The primary reason in the slippage of the Age of Consent from 13-14 to 16-18 being fictional news reports in a British Newspaper about forced child prostitution in 1885. But what continues to be covered up is that the primary factor behind child prostitution (and prostitution of any form) is economic. Prostitution drastically decreased during the 1870-1910 period due to Industrial Revolution which grew fastest in the United States and led directly to a higher amount of wealth across all sections of the population. This had to have a much bigger effect then any laws put in place.

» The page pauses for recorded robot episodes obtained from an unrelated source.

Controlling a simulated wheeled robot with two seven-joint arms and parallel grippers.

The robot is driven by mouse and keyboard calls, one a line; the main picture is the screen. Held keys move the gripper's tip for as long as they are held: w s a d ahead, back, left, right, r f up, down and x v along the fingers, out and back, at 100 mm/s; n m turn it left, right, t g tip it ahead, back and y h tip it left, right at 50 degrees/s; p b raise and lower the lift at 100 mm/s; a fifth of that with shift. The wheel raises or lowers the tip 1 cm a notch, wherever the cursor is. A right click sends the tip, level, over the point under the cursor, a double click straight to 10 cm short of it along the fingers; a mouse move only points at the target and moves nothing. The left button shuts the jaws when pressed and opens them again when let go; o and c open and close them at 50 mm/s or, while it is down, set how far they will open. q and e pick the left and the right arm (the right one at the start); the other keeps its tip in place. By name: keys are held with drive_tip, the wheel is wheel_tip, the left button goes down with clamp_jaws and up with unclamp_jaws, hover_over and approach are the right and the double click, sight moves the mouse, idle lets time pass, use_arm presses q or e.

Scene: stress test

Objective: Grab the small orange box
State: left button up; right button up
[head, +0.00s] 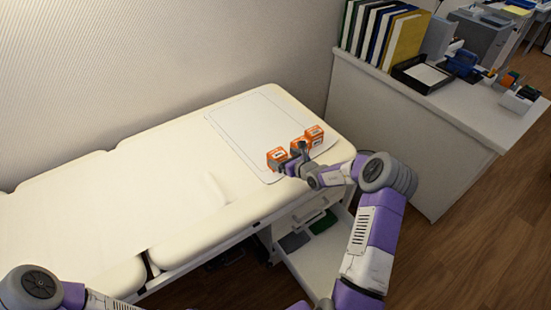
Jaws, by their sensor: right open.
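Several small orange boxes with white labels stand close together on the white sheet at the right end of the padded bench. One orange box (277,154) is at the left of the group, another (315,131) is at the right and back, and a partly hidden one (297,146) is between them. My right gripper (292,162) is open at the front of the group, close to the left and middle boxes. I cannot tell whether it touches them. My left arm shows at the bottom left corner, but its gripper is out of view.
The cream bench (110,215) is clear to the left of the boxes. A white counter (400,125) stands at the right with binders (378,35), a black tray (421,76) and office items. An open drawer (325,255) with dark items is below the bench.

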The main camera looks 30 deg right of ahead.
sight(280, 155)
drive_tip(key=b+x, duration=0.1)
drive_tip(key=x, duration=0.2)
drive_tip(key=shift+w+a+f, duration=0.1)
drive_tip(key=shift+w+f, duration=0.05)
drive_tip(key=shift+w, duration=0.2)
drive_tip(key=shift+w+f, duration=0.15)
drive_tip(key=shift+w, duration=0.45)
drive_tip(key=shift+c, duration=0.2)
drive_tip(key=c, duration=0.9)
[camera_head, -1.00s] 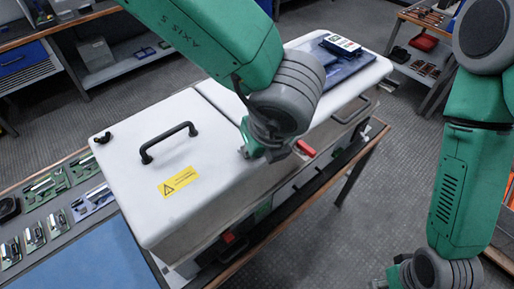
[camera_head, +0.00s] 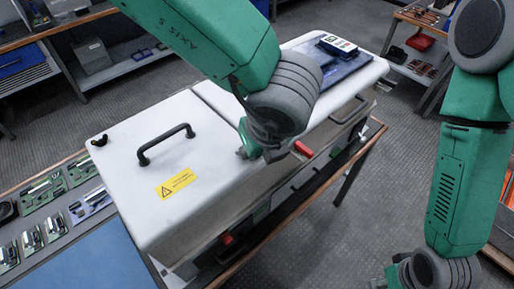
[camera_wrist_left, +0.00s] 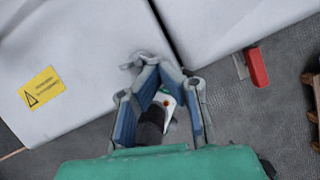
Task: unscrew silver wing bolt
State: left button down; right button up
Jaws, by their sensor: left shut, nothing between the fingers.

So now we have a supply and demand situation that leads directly to child abuse and it’s associated side effects. And worse of all, Child Prostitution hasn’t gone away. It’s simply been moved to third world countries were it once again makes economic sense.
The key point here is that humans will break the law after a risk analyst and nothing is going to stop that, no matter the punishment. Millions of years of Evolution can not be stopped in a couple of hundred years, and it can be argued that doing so could be more detrimental to the individual then anything else.
I’m not sure what the answer is. Perhaps 1985 type mind control techniques do make sense for the betterment of society. Or perhaps the Golden Rule or the Ethics of Reciprocity should become law unto themselves. Maybe the Age of Consent should be revised downwards and parents forced to take a more active interest in their Children’s lives and development?